_Problem to work on_
Copy exactly the lines from the "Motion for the" line to the end, both included, and nothing else.

_Dataset content_
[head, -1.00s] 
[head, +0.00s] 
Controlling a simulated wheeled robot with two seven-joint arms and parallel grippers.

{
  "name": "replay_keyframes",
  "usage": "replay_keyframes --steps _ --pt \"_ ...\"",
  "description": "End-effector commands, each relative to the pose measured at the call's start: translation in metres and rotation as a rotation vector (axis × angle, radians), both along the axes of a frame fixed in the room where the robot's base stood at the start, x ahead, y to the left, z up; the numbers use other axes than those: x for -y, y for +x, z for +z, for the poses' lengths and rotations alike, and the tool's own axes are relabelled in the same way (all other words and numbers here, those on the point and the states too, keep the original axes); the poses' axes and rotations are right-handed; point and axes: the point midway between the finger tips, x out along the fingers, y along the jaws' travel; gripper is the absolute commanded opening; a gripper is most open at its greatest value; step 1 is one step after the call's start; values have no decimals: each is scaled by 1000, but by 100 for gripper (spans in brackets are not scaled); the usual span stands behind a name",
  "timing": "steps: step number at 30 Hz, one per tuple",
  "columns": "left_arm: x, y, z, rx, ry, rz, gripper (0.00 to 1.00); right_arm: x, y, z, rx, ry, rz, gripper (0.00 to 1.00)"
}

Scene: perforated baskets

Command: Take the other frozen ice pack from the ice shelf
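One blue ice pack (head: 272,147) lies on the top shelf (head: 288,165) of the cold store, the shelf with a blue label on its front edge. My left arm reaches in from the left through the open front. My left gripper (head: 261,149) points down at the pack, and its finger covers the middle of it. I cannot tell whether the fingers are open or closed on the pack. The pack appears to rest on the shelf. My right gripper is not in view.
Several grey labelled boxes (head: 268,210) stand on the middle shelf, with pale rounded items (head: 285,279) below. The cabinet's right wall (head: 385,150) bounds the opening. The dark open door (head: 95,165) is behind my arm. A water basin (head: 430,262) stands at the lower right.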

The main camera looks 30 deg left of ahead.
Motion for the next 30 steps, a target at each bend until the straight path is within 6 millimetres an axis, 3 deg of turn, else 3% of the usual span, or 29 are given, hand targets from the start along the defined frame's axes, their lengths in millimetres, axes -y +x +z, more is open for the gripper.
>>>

_Full output_
Motion for the next 30 steps, a target at each bend until the straight path is within 6 millimetres an axis, 3 deg of turn, else 3% of the usual span, or 29 are given, hand targets from the start along the defined frame's axes, their lengths in millimetres, axes -y +x +z, more is open for the gripper.
>>>

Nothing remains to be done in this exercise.